**Data lines**

════════

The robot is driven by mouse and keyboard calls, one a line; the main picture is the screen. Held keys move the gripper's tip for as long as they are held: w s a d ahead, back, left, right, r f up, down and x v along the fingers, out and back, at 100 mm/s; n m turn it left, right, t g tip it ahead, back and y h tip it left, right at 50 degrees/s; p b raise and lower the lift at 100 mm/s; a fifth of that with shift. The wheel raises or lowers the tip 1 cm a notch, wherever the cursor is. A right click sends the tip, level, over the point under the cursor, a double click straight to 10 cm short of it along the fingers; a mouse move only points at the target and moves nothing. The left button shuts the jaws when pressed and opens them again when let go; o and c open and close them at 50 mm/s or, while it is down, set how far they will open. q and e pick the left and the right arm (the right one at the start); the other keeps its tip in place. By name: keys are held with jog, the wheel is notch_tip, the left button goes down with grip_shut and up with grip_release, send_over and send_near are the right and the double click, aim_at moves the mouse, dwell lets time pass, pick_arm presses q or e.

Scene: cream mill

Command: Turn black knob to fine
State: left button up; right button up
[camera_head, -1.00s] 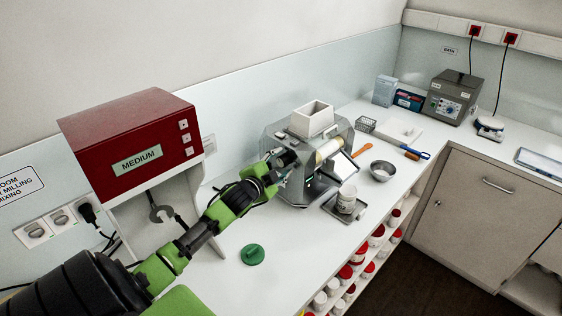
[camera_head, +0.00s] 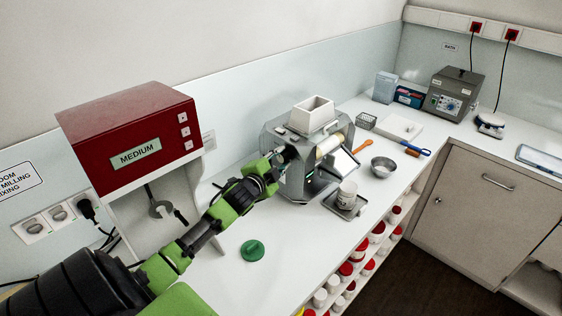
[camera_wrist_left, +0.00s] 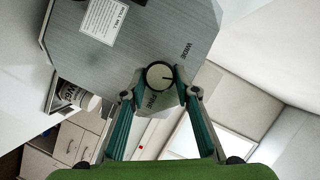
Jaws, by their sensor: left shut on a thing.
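The mill (camera_head: 310,180) is a grey metal machine with a white hopper on top, standing on the counter. My left gripper (camera_head: 283,158) is at the mill's near left side panel; its fingertips are partly hidden in the head view. In the left wrist view, the black knob (camera_wrist_left: 160,76) is round, with a pale face and a pointer line towards the right. My left gripper (camera_wrist_left: 159,80) is shut on it, one finger on each side. A "WIDE" label (camera_wrist_left: 187,50) is at its upper right; another label (camera_wrist_left: 150,100) below is partly covered and hard to read. My right gripper is not in view.
A red box marked "MEDIUM" (camera_head: 135,135) stands left of my arm. A green round piece (camera_head: 253,250) lies on the counter. A white jar (camera_head: 347,192) on a tray and a metal bowl (camera_head: 384,166) stand right of the mill.

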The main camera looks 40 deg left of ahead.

════════

**What to work on**
Set down nothing but the lines from the one containing "[camera_head, -1.00s]" to the final line above, both included, with every picture left out.

**Result of this exercise**
[camera_head, -1.00s] 
[camera_head, +0.00s] 
[camera_wrist_left, +0.00s] 
Jaws, by their sensor: left shut on a thing.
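The mill (camera_head: 310,180) is a grey metal machine with a white hopper on top, standing on the counter. My left gripper (camera_head: 283,158) is at the mill's near left side panel; its fingertips are partly hidden in the head view. In the left wrist view, the black knob (camera_wrist_left: 160,76) is round, with a pale face and a pointer line towards the right. My left gripper (camera_wrist_left: 159,80) is shut on it, one finger on each side. A "WIDE" label (camera_wrist_left: 187,50) is at its upper right; another label (camera_wrist_left: 150,100) below is partly covered and hard to read. My right gripper is not in view.
A red box marked "MEDIUM" (camera_head: 135,135) stands left of my arm. A green round piece (camera_head: 253,250) lies on the counter. A white jar (camera_head: 347,192) on a tray and a metal bowl (camera_head: 384,166) stand right of the mill.

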The main camera looks 40 deg left of ahead.

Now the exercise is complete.